Re: Minutes 2013-03018

+0.99(5), A question this raises - is there sufficient interest in the topic to sustain a Community Group?

I would very much hope the answer is yes.  The "world outside the US/EU" has the same local policy issues as inside.  It is largely a question of nomenclature (the names of Things).  For example ... telecommuting in the US: a commute is not "paid" work, yet if an employer granted a commuting allowance, soon employees would camping in the Parking Lot for a salary boost. No one would telecommute and give up their raise. Neither extreme is attractive and both skew the Local Municipal housing market.  Crowdsourcing and Democracy have the same local v. global access issue.


Open data is a route out, but only if the accounting is allowed to be honest.
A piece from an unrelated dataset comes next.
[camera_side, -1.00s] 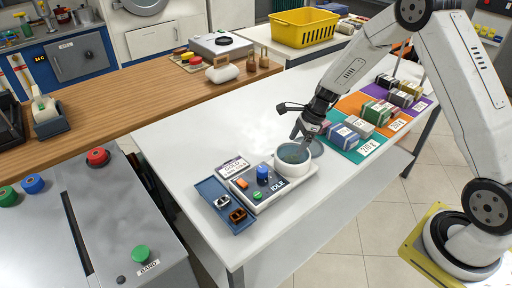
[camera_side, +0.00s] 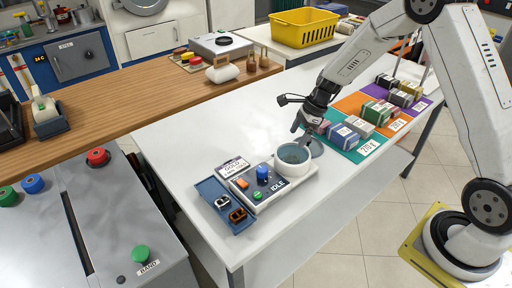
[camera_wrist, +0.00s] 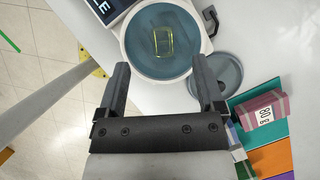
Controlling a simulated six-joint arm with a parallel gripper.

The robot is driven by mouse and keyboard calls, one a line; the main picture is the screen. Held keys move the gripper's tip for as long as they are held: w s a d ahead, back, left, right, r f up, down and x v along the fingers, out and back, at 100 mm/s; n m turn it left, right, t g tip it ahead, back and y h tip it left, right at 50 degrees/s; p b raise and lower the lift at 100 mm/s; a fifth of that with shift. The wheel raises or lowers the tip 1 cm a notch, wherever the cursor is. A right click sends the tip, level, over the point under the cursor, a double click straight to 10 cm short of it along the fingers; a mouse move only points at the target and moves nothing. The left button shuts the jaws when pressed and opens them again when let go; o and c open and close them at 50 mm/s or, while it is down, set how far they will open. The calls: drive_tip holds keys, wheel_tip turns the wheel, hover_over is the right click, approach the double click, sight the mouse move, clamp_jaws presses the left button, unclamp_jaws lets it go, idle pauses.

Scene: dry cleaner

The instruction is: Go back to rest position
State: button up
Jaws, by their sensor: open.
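My gripper (camera_side: 303,131) is over the white table, just behind and right of a white round pot (camera_side: 293,160) on a small machine. In the wrist view my gripper (camera_wrist: 163,80) has its two dark fingers spread wide with nothing between them. The pot (camera_wrist: 128,40) lies ahead of the fingertips in that view, holding bluish liquid. A thin yellow-green frame-like item (camera_wrist: 162,41) is inside it. A grey round lid (camera_wrist: 216,78) lies flat on the table beside the pot.
Labelled boxes (camera_side: 343,135) stand on teal, orange and purple mats at the right. The table's middle (camera_side: 220,125) is clear.

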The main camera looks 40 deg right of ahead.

Unless somebody has a clever way to teach open data the difference between inside and outside we are all in this together. 
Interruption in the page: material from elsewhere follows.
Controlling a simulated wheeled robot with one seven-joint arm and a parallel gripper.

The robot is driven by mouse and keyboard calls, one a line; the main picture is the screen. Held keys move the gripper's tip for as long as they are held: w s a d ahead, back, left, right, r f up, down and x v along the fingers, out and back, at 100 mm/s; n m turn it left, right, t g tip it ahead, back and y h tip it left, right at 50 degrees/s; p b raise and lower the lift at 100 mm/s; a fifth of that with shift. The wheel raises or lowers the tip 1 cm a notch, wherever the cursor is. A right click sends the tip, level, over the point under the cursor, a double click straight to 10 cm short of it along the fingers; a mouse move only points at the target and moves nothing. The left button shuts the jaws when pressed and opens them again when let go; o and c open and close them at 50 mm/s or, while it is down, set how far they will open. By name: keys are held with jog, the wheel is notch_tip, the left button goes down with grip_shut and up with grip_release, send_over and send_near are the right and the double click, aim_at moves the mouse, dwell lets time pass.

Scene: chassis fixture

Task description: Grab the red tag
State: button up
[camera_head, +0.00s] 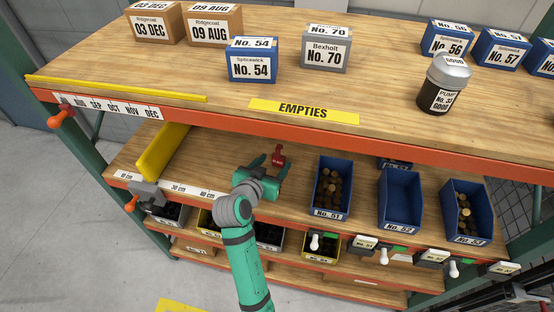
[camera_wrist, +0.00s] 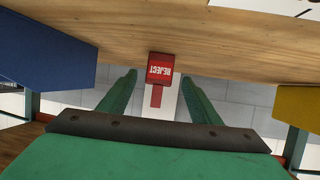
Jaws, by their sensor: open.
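The red tag (camera_head: 278,158) shows on the middle shelf in the head view, just beyond my gripper. In the wrist view the red tag (camera_wrist: 160,70) carries white lettering that reads "REJECT", upside down there, with a narrower red part extending from it. My gripper (camera_head: 266,168) is open, with its two green fingers in the wrist view (camera_wrist: 157,82) spread to either side of the tag. The tag lies between the lines of the fingers, near their tips. I cannot tell whether either finger touches it.
A blue bin of brown parts (camera_head: 318,205) stands right of my gripper. A yellow upright strip (camera_head: 162,150) stands to the left. The upper shelf's orange front edge (camera_head: 330,145) runs above. Bare shelf wood lies around the tag.

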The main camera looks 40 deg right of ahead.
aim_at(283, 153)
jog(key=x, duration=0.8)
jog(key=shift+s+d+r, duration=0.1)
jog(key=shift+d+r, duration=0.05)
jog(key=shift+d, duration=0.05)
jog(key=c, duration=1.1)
________________________________
 From: Phil Archer <phila@w3.org>
To: "public-egov-ig@w3.org" <public-egov-ig@w3.org> 
Sent: Monday, March 18, 2013 5:42 AM
Subject: Minutes 2013-03018
 
Thanks to Gweneth for scribing (again) today.

The minutes of the meeting are at http://www.w3.org/2013/03/18-egov-minutes.html

After an interesting presentation from Uganda, Tomasz presented a summary of all the open data presentations the group has heard in recent months - well worth a look. Note that it covers open data initiatives in many parts of the world outside US/EU.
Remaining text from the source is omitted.